U.S. District Judge Kevin Castel ruled this week that Nunes failed to prove Maddow and her team at the network acted with actual malice during a discussion about a package Nunes received addressed to him from Andrii Derkach, a Ukrainian legislator with ties to Russian officials and intelligence services, while he was the ranking member of the House Permanent Select Committee on Intelligence.
"The Court concludes that no reasonable jury could find that NBCU made the statement with constitutionally-defined actual malice," Castel wrote.
MSNBC is owned by NBC Universal as part of the Comcast corporate umbrella.

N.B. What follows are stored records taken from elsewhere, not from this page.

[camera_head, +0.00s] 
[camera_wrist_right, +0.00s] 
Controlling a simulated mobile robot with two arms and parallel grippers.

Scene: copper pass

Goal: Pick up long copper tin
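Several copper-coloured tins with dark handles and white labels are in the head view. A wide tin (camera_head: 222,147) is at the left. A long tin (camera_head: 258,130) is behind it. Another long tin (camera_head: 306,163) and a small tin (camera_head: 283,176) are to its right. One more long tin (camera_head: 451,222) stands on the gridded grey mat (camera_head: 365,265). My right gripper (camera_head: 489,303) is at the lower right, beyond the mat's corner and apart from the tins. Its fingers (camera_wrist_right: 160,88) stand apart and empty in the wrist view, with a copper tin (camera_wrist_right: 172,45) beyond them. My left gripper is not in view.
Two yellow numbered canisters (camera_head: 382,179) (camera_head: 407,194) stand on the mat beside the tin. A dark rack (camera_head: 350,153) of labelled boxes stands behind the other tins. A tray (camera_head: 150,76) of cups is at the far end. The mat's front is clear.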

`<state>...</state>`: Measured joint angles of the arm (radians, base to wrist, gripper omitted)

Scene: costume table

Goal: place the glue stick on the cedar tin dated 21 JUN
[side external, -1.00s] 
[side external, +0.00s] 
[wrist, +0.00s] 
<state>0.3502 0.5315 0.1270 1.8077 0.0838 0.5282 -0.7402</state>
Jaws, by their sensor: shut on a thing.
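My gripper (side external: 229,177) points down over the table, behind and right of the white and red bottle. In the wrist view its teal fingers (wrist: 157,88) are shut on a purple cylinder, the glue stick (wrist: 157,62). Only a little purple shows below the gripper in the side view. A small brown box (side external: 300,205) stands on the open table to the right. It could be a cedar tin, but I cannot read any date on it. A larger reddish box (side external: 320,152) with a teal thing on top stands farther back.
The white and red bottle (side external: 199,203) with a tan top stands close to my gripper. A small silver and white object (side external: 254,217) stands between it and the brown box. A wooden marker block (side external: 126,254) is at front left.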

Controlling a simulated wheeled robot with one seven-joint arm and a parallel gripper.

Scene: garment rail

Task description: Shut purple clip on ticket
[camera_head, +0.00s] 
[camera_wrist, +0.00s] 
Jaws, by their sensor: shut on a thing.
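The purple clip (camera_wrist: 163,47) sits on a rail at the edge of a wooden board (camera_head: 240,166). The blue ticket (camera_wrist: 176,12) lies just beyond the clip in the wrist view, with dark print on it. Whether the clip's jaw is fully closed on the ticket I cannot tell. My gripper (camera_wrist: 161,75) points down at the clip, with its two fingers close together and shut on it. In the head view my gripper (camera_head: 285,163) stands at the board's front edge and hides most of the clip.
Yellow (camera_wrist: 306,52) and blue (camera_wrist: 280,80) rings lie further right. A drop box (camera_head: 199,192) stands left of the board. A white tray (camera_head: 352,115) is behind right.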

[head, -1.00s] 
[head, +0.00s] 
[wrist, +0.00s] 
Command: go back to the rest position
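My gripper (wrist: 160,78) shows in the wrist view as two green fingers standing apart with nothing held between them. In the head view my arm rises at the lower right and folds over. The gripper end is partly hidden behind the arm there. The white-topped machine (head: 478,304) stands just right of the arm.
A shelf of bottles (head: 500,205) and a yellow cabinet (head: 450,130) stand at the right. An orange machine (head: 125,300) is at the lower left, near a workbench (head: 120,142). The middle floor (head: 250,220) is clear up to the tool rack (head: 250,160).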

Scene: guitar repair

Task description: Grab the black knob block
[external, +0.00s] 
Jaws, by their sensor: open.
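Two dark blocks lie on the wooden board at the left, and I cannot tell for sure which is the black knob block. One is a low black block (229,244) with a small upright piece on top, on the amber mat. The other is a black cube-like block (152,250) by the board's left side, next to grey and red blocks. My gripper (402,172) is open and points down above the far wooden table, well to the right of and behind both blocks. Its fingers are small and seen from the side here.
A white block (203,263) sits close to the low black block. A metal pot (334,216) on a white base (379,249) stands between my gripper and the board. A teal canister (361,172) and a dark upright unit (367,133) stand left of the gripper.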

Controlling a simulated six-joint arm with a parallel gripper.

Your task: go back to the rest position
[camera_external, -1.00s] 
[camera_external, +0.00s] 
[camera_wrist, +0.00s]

Nunes, a longtime ally of President Trump, sued Maddow in 2021 alleging she and the network “harbor an institutional hostility, hatred, extreme bias, spite and ill-will” toward the Republican.
The suit specifically took issue with statements made by Maddow during her show on March 18 of that year, during which she suggested that Nunes refused to turn over a package he had reportedly received from the suspected Russian agent to the FBI.
Castel in 2022 ruled Nunes' case could proceed, writing his attorneys had “plausibly allege[d] actual malice” but did not make a determination about the merits of the former congressman’s claim against the network.
Maddow has for years attacked Trump, who has blasted Comcast over NBC News coverage of his administration and suggested critics such as Maddow be taken off the air.
After leaving Congress, Nunes joined Trump as CEO of Truth Social.